|
Ghosts Inside the Shell - Hardware FailuresThe fortune cookie collections claims that hardware consists of the parts that can be kicked. This is especially true if something fails. Apart from the material there's often firmware involved which can also fail (algorithms are human, they have stress, too). We have two stories for you involving failed hardware.
Using redundant arrays of independent disks (RAIDs) sounds like a good idea. Have plenty of copies of your data and less worries. That's the idea on the surface. Below you'll find that mirroring data can also mirror deletion of data equally well. Then there are more complex RAID algorithms that use parity and checksums in order to deduce lost data from spare information. Complex is bad, and if only the firmware knows where your data is you probably won't in an emergency.
A different case was presented by a GNU/Linux router/firewall system. The hardware was an Mini-ITX board with three network interface cards, 1 GB RAM and crypto-acceleration in the CPU. The system worked flawless for over two years until the machine froze spontaneously during operation. The console stayed black, no input and no reset by keyboard was possible. The network interface cards were not reachable, too. Logs on the system showed no entries around the time of the freeze. Timestamps on the file system and files with 0 bytes indicated that the crypto-acceleration might have been in use at the time of the failure.
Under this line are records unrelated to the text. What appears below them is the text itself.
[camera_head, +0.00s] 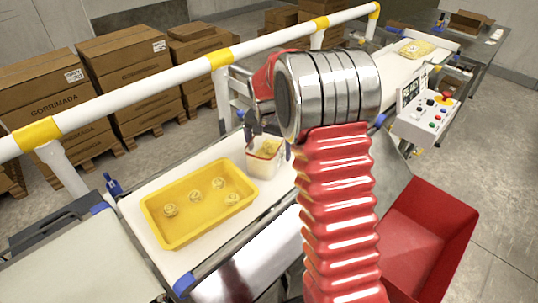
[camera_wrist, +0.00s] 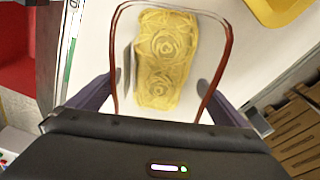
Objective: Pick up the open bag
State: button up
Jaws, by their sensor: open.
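The open bag (camera_head: 262,166) stands on the white belt, just right of the yellow tray. It is pale and see-through with a red rim around its open mouth, and yellow pasta nests show inside. In the wrist view the bag (camera_wrist: 165,62) is seen from above, its rim spreading wide across the picture. My gripper (camera_head: 269,142) is open at the bag. In the wrist view its dark fingers (camera_wrist: 154,88) lie on either side of the bag, with small gaps showing. My arm hides part of the belt beyond the bag.
The yellow tray (camera_head: 160,208) holds several pasta nests. A filled bag (camera_head: 416,48) lies farther up the belt. A white and yellow rail (camera_head: 180,77) runs behind the belt. A control box (camera_head: 425,120) and a red bin (camera_head: 440,215) are at the right.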

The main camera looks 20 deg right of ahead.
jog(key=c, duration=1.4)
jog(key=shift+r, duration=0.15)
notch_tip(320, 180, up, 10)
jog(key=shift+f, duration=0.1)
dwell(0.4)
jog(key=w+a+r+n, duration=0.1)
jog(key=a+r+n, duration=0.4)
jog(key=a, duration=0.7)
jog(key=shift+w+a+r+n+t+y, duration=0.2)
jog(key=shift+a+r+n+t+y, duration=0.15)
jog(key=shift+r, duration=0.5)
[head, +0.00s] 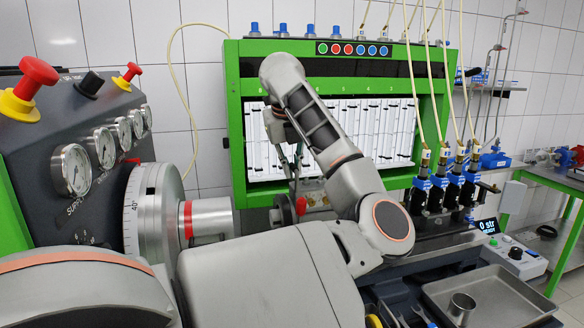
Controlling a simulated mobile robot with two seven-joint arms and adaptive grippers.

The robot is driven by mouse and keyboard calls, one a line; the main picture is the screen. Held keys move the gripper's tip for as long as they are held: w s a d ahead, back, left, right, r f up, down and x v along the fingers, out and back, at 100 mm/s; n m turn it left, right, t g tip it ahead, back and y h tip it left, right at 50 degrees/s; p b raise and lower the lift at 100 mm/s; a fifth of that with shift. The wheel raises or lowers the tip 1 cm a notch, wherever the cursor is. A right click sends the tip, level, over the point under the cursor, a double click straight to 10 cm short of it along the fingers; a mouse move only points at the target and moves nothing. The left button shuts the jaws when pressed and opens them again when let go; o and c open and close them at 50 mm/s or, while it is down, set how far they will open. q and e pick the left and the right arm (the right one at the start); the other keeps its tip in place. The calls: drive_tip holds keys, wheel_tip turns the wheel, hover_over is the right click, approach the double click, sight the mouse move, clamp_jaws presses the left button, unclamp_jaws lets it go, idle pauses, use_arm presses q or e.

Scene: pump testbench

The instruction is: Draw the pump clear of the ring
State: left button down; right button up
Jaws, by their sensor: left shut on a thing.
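My left gripper (293,172) points down in the middle of the head view, in front of the bench's lit window. A dark round mount (284,214), perhaps the ring, stands just left of the pump. My forearm covers the pump's right side, so I cannot tell how far the pump sits in the ring. My right gripper is not in view.
A graduated drive wheel (152,212) and red-banded shaft (208,218) stand close on the left. Blue-capped injectors (453,188) with pale hoses rise at the right. A metal tray (490,297) holding a small cup (461,308) lies at lower right.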

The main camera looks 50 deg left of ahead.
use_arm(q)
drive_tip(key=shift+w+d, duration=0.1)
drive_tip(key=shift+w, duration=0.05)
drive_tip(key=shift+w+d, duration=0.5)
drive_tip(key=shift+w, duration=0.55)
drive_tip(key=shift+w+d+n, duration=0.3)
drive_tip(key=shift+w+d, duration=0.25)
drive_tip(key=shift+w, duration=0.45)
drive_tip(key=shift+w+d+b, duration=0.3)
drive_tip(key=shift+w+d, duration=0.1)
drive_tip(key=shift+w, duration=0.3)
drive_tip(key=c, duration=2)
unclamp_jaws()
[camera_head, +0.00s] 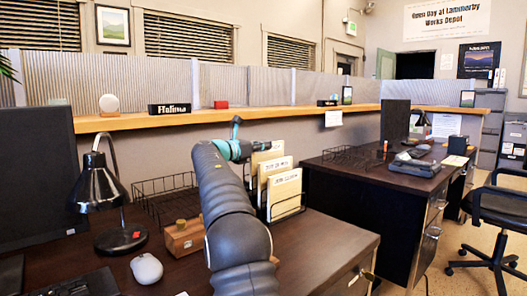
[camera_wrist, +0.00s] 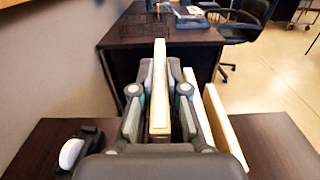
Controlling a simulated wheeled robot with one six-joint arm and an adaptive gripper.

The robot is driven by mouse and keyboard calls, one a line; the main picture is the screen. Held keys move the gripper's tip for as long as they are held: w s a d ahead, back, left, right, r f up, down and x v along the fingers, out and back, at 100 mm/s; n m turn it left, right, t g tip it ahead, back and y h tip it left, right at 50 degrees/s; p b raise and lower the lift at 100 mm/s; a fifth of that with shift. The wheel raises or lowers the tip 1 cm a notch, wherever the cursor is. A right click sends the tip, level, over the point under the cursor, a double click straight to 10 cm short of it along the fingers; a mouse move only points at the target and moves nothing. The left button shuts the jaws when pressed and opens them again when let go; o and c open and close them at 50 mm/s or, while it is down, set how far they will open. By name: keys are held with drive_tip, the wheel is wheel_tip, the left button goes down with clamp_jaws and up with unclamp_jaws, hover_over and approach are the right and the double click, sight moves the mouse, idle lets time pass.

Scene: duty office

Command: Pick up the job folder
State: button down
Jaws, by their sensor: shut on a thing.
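Several cream folders stand in a dark wire rack (camera_head: 288,212) on the near desk. The rear folder (camera_head: 266,150) stands highest, with the middle folder (camera_head: 272,166) and front folder (camera_head: 285,190) before it. Their labels are too small to read surely. My gripper (camera_head: 240,150) is at the left edge of the rear folder. In the wrist view my gripper (camera_wrist: 158,95) has a finger on each side of that upright folder (camera_wrist: 159,70), shut on it. The other two folders (camera_wrist: 222,120) stand to its right, outside the fingers. I cannot tell whether the held folder is clear of the rack.
A wooden block with brass knobs (camera_head: 184,238), a wire tray (camera_head: 165,195), a black lamp (camera_head: 97,190), a mouse (camera_head: 146,268) and a monitor (camera_head: 38,170) stand left of my arm. A ledge (camera_head: 220,117) runs behind. A second desk (camera_head: 365,175) and chair (camera_head: 500,205) are right.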

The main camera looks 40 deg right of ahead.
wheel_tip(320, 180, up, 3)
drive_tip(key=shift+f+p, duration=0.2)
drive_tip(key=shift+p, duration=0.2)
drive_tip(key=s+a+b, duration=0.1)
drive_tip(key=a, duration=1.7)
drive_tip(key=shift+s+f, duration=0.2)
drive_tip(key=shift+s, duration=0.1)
After rebooting the firewall system selected Netfilter rules stopped working (about 3 out of 500+) including the NAT rules for SIP packets on port 5060/UDP. One NAT rule could be „repaired“ by switching the IP address of one server in the DMZ. The hardware in question still needs to be examined in depth. Regardless of the results, you cannot trust any component of your infrastructure without regular maintenance.
|